The result of creating this sense is a warm network for a family that feels they belong together and deserve one another. When a sense of entitlement is lacking, the feeling that something is missing in the relationships can develop and can be skirted around uncomfortably.

One of the first steps in adoption is being honest with oneself about the motivation to adopt. This often means the adoptive parents must face their feelings about infertility and the loss that accompanies that. For adoptees, this may involve understanding why they are adopted. It is also important to fully embrace that there are unavoidable ways a child who is not related by birth may have differences from the family through “nature versus nurture”. Some adoptive families have chosen to honor the mother  who “gave life” to their child by lighting a candle, saying a prayer, writing a letter to her or some open recognition of her role in their life around Mother’s day.
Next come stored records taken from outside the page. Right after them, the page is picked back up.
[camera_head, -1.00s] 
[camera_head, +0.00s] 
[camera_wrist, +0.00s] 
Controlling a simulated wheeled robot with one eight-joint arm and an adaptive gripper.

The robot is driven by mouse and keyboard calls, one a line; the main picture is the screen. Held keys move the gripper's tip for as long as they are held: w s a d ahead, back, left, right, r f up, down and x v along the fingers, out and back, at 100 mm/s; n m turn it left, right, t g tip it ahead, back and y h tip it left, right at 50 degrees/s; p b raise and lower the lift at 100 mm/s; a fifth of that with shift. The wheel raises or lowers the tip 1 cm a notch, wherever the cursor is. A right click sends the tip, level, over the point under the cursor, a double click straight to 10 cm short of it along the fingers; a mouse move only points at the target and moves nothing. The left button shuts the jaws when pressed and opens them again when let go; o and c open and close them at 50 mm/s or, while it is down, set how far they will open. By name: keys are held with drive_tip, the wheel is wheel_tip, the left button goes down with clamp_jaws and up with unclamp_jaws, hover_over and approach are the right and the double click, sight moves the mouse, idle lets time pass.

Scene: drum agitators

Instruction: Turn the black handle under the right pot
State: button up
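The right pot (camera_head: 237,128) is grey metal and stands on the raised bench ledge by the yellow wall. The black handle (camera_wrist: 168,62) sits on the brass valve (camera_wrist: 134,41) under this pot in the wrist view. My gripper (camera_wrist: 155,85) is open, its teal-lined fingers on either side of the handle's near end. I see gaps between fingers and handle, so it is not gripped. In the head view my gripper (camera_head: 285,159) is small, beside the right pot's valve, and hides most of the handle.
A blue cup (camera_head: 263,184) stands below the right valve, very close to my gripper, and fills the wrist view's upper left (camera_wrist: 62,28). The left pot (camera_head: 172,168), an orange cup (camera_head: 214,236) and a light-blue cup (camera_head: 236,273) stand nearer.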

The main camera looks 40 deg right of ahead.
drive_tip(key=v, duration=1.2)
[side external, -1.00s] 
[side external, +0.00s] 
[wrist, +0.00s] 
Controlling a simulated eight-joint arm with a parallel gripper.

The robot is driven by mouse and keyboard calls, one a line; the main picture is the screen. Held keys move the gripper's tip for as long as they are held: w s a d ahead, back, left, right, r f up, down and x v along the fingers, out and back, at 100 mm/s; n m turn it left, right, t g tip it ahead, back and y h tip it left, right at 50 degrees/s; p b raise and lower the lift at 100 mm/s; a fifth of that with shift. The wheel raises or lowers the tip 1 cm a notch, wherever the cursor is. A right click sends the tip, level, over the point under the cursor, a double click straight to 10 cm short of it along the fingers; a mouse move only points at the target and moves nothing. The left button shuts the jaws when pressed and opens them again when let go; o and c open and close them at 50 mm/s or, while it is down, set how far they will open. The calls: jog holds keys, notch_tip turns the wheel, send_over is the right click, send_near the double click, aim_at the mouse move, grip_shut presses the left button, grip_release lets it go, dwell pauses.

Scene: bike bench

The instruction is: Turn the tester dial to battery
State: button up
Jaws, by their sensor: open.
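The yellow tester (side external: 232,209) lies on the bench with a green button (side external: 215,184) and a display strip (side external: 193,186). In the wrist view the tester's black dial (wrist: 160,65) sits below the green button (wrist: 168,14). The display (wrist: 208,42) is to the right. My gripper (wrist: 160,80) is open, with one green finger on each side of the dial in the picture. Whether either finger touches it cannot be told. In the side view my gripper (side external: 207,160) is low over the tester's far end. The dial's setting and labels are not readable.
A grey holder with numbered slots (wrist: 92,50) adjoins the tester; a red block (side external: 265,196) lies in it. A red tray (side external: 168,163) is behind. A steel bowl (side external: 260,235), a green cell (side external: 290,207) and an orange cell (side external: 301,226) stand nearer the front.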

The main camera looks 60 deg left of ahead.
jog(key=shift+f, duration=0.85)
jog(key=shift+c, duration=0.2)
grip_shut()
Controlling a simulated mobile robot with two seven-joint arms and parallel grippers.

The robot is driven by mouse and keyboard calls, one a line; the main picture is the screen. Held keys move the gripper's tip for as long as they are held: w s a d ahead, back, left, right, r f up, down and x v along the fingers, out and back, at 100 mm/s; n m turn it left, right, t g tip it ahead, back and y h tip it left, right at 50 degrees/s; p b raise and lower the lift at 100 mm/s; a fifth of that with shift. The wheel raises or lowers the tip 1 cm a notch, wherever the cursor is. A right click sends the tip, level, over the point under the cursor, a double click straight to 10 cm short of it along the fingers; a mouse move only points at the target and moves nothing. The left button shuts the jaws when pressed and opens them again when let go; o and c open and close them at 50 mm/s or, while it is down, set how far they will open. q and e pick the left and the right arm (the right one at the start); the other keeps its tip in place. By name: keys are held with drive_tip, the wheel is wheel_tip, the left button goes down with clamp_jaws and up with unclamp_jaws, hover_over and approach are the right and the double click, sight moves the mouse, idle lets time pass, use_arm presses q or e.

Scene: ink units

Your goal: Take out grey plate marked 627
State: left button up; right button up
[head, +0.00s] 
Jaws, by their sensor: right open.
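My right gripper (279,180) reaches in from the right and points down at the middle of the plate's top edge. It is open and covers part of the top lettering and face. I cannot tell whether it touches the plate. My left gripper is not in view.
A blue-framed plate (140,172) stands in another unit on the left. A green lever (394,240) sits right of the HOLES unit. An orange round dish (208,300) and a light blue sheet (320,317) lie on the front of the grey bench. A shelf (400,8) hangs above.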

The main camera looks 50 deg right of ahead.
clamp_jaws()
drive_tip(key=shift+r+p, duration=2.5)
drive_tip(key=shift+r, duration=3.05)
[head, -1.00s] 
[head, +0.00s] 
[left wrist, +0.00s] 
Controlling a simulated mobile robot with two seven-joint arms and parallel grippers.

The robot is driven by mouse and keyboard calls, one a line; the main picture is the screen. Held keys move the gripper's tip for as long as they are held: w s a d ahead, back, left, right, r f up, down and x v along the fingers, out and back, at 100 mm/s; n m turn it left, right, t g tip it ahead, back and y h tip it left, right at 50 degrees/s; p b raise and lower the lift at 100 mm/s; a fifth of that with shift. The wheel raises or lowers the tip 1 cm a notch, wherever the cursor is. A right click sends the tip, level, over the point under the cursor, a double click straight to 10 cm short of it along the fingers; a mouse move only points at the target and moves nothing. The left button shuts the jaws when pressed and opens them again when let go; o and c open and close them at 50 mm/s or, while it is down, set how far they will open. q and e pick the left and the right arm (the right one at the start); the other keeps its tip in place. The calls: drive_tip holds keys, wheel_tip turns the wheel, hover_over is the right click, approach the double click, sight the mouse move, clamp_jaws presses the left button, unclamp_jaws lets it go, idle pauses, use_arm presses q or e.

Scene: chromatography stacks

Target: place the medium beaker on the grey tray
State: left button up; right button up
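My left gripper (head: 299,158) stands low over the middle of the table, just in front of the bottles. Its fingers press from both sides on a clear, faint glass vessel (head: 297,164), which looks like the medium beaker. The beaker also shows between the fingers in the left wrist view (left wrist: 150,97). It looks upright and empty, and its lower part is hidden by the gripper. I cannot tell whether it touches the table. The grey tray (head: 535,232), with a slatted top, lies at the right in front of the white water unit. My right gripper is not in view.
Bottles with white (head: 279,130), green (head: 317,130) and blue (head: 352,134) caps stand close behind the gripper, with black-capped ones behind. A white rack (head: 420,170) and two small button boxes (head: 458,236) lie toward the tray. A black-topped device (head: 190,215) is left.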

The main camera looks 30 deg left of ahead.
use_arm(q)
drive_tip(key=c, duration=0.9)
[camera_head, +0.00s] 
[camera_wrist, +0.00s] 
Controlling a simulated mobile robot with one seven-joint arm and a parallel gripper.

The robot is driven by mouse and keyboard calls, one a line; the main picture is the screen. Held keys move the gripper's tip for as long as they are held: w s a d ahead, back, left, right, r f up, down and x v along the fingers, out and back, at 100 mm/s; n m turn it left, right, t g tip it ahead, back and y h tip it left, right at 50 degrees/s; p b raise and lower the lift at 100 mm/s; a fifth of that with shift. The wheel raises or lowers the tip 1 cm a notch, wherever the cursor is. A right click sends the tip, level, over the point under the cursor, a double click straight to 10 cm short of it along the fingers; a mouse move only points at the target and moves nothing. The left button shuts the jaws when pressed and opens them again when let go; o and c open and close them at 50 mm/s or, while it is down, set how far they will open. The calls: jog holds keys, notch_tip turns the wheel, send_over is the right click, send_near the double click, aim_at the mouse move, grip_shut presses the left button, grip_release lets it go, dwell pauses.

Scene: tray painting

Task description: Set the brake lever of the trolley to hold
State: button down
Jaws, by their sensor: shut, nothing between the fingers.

It is also important to recognize the family will have to develop a public “story” of why they have chosen to adopt and why the child has been placed for adoption. One of the gifts we can give our children is our willingness to do the personal work necessary to embrace our own senses of entitlement as parents in adoption and to join our family and friends with us in that process.

In the classic children’s book, the Velveteen Rabbit by Margery Williams, the Rabbit asks “What is real?” And the skin horse, the philosopher of the nursery responded by reminding the rabbit that, yes, becoming real does sometimes hurt, and that it usually doesn’t happen easily to people who need to be “carefully kept.” Real, advised the skin horse, usually happens after your fur has been loved off and your eyes have dropped out, but that doesn’t matter. For when you are real, you can only be ugly to those who do not understand.

Building a sense of entitlement to one another is a part of the claiming and bonding process for all of those in adoption-expanded families. It’s about believing, with all of one’s being, that you are  that you are deserving, of these children whose life you share  in memory with the birth parents who gave them that gift. As you feel entitled and fall in love with your child, you know that you belong together as a whole strong family.